Additionally, the right of private property proved especially
vulnerable as the war rolled on. Two major confiscation acts provided the
military with permission to seize and retain rebel property, including
slaves. In later Union campaigns especially, the usurpation and
destruction of civilian lands and stores was common. All of these
constitutional violations were justified by Lincoln at various
times as necessary to the success of the war effort.
But these were temporary measures. And while Lincoln
repeatedly insisted that his war aims directed his wartime measures,
many of the legislative measures passed during his tenure as president have
had long term ramifications well beyond the living memory of the
war. In the early stages of the conflict, many of the most controversial
acts revolved around money. Lacking the approval of Congress,
Lincoln repeatedly spent quantities of federal funding at his own
discretion. To compensate for Lincoln's liberal spending, the first
federal income tax was instituted by Congress in 1861 to help fund
the war.
True to his Whig roots, Lincoln believed that internal
improvements and westward expansion were the keys to the nation's
success and survival. As such, Lincoln maintained his dedication
to the railroad. With the southern states seceded, the controversy
over termination points dissolved, and in July of 1862 the government approved
the construction of a transcontinental railroad from Chicago to
San Francisco. In the following two years, a series of Pacific
Railroad Acts would grant western railroad companies the option to
buy wide belts of land on either side of their tracks. By this
legislation, 131 million acres of land were granted by Congress
to railroads, and 39 million alone to the Northern Pacific railroad.

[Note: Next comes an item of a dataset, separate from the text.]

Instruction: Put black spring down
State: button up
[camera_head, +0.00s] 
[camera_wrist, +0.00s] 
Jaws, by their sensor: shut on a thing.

In terms of deeding territory, Lincoln's administration
was the most liberal that the nation has ever known. The most
significant measures affecting land use and occupation were passed
in 1862, when Union military fortunes were at an ebb. By decree
of the Morrill Land Grant Act, large areas were set aside in several
states for the establishment of new public colleges and universities.
More importantly, the Homestead Act allotted 160 acres to any
settler willing to farm western land for a five-year minimum.
In the next forty years, homesteaders would claim more than eighty
million acres of land in the west under this provision.
Between the Homestead, Land Grant and Pacific Railway
Acts, over ten million square miles of territory was awarded for
use, an area the size of Massachusetts. Where did all of this land
come from? The answer is the usual one. While the Civil War occupied much
of the nation's military might, frontier forces continued to move
against the natives, seizing several enormous tracts of land without
any formal treaty declaration. During Lincoln's presidency, a
significant portion of Idaho and the better portion of Nevada, admitted
as a state in 1864, were acquired in this fashion.
Today, such action appears so criminal as to preclude
rational defense. But at the time there were few detractors from
the government's manifest destiny program. Many historians tend
to view aggressive presidents like Andrew Jackson and James K.
Polk as the ultimate native oppressors. But by signing the Homestead
Act into law, Lincoln did as much as any other president to encourage
the continuing desecration and virtual destruction of several native tribes
and their homelands.
More controversial in its day was the groundbreaking Conscription
Act passed in March of 1863. This legislation, which set the precedent
for a draft during the Vietnam War, provided for the impressment
of all able men between the ages of twenty and forty-five. An
exemption was given to those able to hire a substitute or pay a
fee of three hundred dollars. Due to its spurious exemption clause,
the Conscription Act ended up encouraging all manner of bribery
and corruption, and the Union Army developed a distinctly mercenary
cast.
Furor over the Conscription Act boiled into revolt mere
months later. Uprisings flared in Illinois and Ohio, and in July
of 1863 a three-day riot broke out in New York City. A mob of
50,000 strong turned out to protest the injustice of what they
termed the "rich man's exemption." Lincoln was left with no choice
but to send in Union companies fresh from Gettysburg to control
the mayhem. When the troops were provoked into opening fire, one
thousand civilians were killed or wounded.
In addition to being unpopular, the Conscription Act was
woefully ineffective. Out of the three quarters of a million men
drafted, only 45,000 actually served. As a result, Lincoln turned
to a bounty system, where soldiers were paid as much as one thousand
dollars simply to enlist. This led to the common practice of desertion
and re-enlistment under another name. Because of the poor record- keeping
practices of the day, single soldiers often collected several bounties
without seeing a hint of action.
Money, for myriad reasons, continued to plague Lincoln's
war effort throughout. The nation had never fully recovered from
the Panic of 1857, and the depression was only to grow more severe after
the secession of the southern states. With the economy riven, several
debts were simply liquidated, never to be collected by creditors.
As wartime expenses swelled, Lincoln chose not to economize but
to tax and spend, setting a time-honored precedent for federal economic
policy.
Nevertheless, the Union was all but bankrupt by the spring
of 1862, and Lincoln turned to other measures beyond the income
tax to alleviate the pressure. Goods and manufactures were place under
heavy taxes, and tariffs rose steadily. 500 million dollars of war
bonds were issued to help boost the economy.
In February of 1863, a National Bank was re-established,
and a succeeding act provided for the issue greenbacks, paper money
not backed by the gold standard. Called soft or easy money, this
first national currency fluctuated wildly, and was thought by many
to be as dangerous as it was unconstitutional. Although greenbacks
did help finance the Union through the closing months of the war,
they later damaged economy severely, having no minor role in the
devastating Panic of 1873.
Thanks to the glory of the Civil War, Lincoln's record
as a policy-maker is often overlooked. But despite, or perhaps
because of, the heroics involved in preserving the Union, Lincoln
saddled the country with an assortment of financial and legal problems.
By expanding the power of the executive, he set an ominous precedent
for the power of the president in a time of war, upsetting the
system of checks and balances as laid out in the Constitution.
And while he is showered with deserved praise as the liberator
of the black slave, he, like other presidents before and after
him, was the undisputed oppressor of the native.